- [Prompt] Write out the listing, please, but only from its first line through the line containing "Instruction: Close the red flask", exactly as given and without pictures.

- [Given information]

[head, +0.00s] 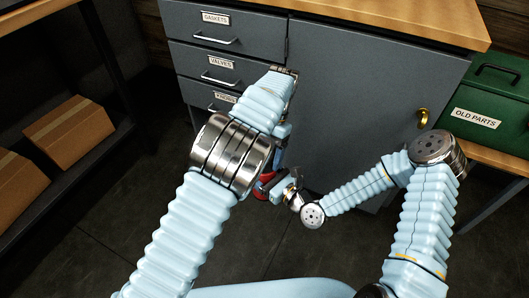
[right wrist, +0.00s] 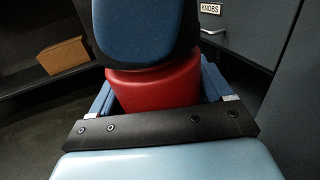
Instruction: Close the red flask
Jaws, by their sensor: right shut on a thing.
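The red flask (right wrist: 150,88) is between the blue fingers of my right gripper (right wrist: 156,84) in the right wrist view. A black-edged part with a blue speckled face (right wrist: 140,28) is directly above the red body and hides its top. I cannot tell whether that part is a lid or something in front of the flask. In the head view only a small bit of red (head: 262,193) shows beside my right gripper, low in the middle. My left arm bends over there, and its wrist and forearm hide most of my left gripper, so its jaws are not clear.
A grey cabinet (head: 360,110) with labelled drawers (head: 222,65) and a yellow-handled door stands ahead. A green OLD PARTS box (head: 490,108) is on a low table at right. Cardboard boxes (head: 70,130) sit on a shelf at left. Open floor lies below the cabinet.

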- [Result]
[head, +0.00s] 
[right wrist, +0.00s] 
Instruction: Close the red flask

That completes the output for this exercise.